MATERIAL FOR THIS TASK:
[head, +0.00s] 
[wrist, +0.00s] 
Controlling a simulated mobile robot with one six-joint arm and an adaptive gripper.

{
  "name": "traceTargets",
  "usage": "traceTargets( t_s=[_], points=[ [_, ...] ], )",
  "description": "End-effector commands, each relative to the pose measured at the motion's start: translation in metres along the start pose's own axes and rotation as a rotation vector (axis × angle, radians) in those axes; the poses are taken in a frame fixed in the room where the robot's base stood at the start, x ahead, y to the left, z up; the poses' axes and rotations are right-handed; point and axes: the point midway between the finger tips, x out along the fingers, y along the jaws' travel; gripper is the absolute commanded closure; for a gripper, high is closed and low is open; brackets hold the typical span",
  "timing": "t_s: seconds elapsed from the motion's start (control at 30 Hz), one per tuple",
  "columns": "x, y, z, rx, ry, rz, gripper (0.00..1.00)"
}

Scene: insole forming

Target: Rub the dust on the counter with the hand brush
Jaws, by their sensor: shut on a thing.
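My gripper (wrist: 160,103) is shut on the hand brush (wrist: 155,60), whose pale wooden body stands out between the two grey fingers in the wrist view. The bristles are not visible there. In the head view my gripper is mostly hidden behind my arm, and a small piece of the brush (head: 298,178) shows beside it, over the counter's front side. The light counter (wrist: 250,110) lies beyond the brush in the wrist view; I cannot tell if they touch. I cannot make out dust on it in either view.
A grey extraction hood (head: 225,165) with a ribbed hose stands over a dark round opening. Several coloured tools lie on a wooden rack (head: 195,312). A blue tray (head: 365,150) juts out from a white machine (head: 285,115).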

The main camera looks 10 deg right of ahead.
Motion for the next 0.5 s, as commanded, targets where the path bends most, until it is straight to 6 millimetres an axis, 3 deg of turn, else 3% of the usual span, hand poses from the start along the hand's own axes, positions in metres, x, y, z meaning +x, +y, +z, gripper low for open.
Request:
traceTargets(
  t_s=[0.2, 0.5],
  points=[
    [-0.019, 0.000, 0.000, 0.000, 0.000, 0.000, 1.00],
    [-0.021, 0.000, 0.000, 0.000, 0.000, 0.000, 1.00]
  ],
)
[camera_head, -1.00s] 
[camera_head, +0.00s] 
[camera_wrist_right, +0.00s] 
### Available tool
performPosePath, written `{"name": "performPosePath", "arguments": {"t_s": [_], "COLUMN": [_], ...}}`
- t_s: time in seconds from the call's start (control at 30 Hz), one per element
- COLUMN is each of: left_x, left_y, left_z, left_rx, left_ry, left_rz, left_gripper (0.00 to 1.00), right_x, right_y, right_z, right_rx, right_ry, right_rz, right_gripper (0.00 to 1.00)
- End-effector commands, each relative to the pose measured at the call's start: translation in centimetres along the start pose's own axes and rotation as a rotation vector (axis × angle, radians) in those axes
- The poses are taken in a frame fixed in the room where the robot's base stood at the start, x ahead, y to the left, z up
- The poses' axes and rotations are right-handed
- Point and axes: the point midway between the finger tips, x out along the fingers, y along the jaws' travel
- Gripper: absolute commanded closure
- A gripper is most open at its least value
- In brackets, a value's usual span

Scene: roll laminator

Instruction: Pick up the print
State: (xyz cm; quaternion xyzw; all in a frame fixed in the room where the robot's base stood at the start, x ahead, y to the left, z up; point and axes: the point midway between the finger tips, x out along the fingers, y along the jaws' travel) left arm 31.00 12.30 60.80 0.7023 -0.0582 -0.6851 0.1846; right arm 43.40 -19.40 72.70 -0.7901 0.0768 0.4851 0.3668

WRITTEN PROBLEM: Check each line of the entries for the string "usual". Copy the lines that have it.

EXPECTED ANSWER:
Motion for the next 0.5 s, as commanded, targets where the path bends most, until it is straight to 6 millimetres an axis, 3 deg of turn, else 3% of the usual span, hand poses from the start along the hand's own axes, positions in metres, x, y, z meaning +x, +y, +z, gripper low for open.
- In brackets, a value's usual span

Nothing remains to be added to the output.